Doch Steinbrück will sich nicht mit einer Rolle als weiser Globalisierungsexperte begnügen. Der 63-Jährige möchte diesen Tag in der Heinrich-Heine-Villa offensichtlich zu etwas anderem nutzen: Statt mit arroganten, maßlosen Bankmanagern abzurechnen, geht er mit seiner eigenen Partei, der SPD, gnadenlos ins Gericht. Der aktuelle Kurs sei unausgewogen und überholt, sagt Steinbrück. "Die SPD hat in den letzten zwei Monaten vor allem die Rentner und Transferempfänger angesprochen, aber nicht die Generation der Jüngeren." Die Partei müsse sich öffnen und solle sich nicht mehr allein auf die klassischen Arbeitnehmer-Milieus konzentrieren, forderte Steinbrück. Die Entscheidung von SPD-Chef Sigmar Gabriel, sich von der Rente mit 67 wieder zu verabschieden: ein Fehler. Mit einem Satz: Die SPD ist Peer Steinbrück viel zu links geworden.

Der andere Teil der Botschaft an diesem Tag lautet: "Seht her, hier läuft sich gerade ein neuer Spitzenkandidat warm!" Natürlich spricht Steinbrück diesen Satz nicht aus. Stattdessen antwortet er auf die Frage, ob er sich als Kanzlerkandidat für seine eigene Partei empfehle, indirekt: Er beteilige sich nicht an Personalspekulationen, aber "ich stünde zur Verfügung, wenn ich gerufen würde. Aber ungefragt werde ich mich nicht zur Verfügung stellen." Zumal es ja noch drei Jahre bis zur nächsten Wahl seien.

Später, im direkten Gespräch, bügelt Steinbrück das Thema unwirsch ab: "Ich habe ein Buch geschrieben und Deutschland hat größere Sorgen, als sich mit meinen Zukunftsplänen zu beschäftigen", sagt er dem Abendblatt. Er klingt dabei ein bisschen wie eines seiner politischen Vorbilder, der Altbundeskanzler Helmut Schmidt. "Dass man sich zur Verfügung stellt, wenn nach jemandem gerufen wird, ist doch fast schon banal.
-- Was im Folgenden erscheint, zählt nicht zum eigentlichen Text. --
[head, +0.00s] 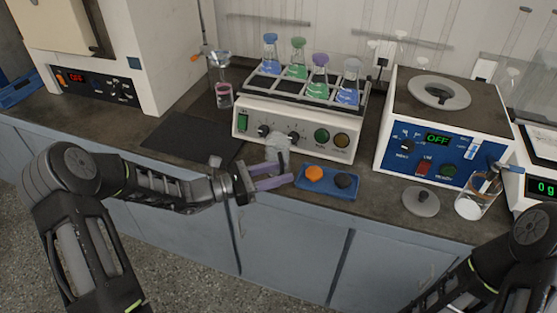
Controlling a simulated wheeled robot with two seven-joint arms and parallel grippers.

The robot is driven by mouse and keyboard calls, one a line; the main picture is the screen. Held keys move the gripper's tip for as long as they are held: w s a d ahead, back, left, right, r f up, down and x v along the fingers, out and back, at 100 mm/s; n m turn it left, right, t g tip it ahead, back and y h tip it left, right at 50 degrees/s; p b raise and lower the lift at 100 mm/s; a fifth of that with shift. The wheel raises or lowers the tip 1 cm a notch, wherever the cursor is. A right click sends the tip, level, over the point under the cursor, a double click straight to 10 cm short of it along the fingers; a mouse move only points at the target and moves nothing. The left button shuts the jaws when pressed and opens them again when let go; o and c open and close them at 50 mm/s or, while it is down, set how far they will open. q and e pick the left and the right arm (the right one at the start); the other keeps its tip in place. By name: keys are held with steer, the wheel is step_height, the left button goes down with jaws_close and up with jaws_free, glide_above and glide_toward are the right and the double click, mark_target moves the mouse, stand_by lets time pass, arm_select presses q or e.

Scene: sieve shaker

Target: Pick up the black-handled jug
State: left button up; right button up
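A clear jug-like vessel (278,147) stands at the front of the bench, before the white shaker with flasks. Its lower part is partly hidden by my left gripper, and I cannot make out the colour of its handle. My left gripper (289,172) reaches in from the left at the bench's front edge. Its two purple fingers are apart and point right, just in front of the vessel. I see nothing clearly held between them, and cannot tell whether they touch the vessel. My right arm shows at the lower right; its gripper is out of the picture.
A blue tray (327,193) with an orange and a black lid lies right of the gripper. The flask shaker (295,137) stands behind. Further right are a grey disc (421,202), a glass beaker (470,208) with white contents and a blue-fronted device (421,163). A dark mat (185,141) lies left.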

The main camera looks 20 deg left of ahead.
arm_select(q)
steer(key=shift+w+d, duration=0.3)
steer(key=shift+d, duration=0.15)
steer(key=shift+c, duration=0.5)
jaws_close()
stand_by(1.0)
Das hat mit Verantwortungsethos zu tun, sich nicht einfach vom Acker zu machen", sagt Steinbrück. Und doch: Die Botschaft ist auf den Weg gebracht. Der Absender, von dem Sigmar Gabriel im Mai gesagt hat, er würde sich auch als Kanzlerkandidat eignen, hat tatsächlich für alle sichtbar die Hand an den Hut gelegt - er muss ihn nur noch in den Ring werfen. Der Mann hat Mumm, das muss man ihm lassen. Denn einerseits wirbt Steinbrück mit seinem Buch für einen Kurs, von dem sich die SPD gerade entfernt, um für ihre linke Wählerschaft wieder an Profil zu gewinnen, beispielsweise mit der Abkehr von der Rente mit 67 und der Distanzierung von der Agenda 2010. Genau dagegen wendet sich Steinbrück, wenn er nun eine Richtungsänderung fordert.

Noch aus einem anderen Grund dürfte sein selbstbewusstes Auftreten für viele SPD-Mitglieder als Provokation empfunden werden. Denn der Ex-Finanzminister hat zwar zahlreiche Ämter bekleidet, bei Wahlen bislang aber nur wenige Lorbeeren eingeheimst. Als Ministerpräsident von Nordrhein-Westfalen verlor er die Landtagswahlen 2005 deutlich, die "Herzkammer der Sozialdemokratie" fiel damals an die CDU von Jürgen Rüttgers. Bei der Bundestagswahl 2009 zog Steinbrück zum ersten Mal ins Parlament ein, wurde aber nur über die Landesliste Abgeordneter. Als seine Partei aus der Regierung ausschied, trat er als stellvertretender Parteivorsitzender zurück - aber nicht ohne noch mal im "Spiegel" mit der SPD abzurechnen.

Überraschend war das damals allerdings nicht: Dass Steinbrück trotz seines hanseatischen Gemüts den Krawall und den Angriff mag, durfte man schon in seiner Zeit als Finanzminister sehen, als er Steueroasen wie der Schweiz "Zuckerbrot und Peitsche" androhte. Das Unverblümte gefiel vielen, nicht nur in seiner Partei.

Auch mit der Tatsache, dass er als Finanzminister zusammen mit Angela Merkel die Bundesrepublik relativ unbeschädigt durch eine der größten Wirtschaftskrisen steuerte - wie sein Buch nun nochmals hervorhebt -, lässt sich politisch wuchern. Steinbrück ist passionierter Schachspieler.

Nun hat er seinen Zug gemacht. Die Partie ist eröffnet.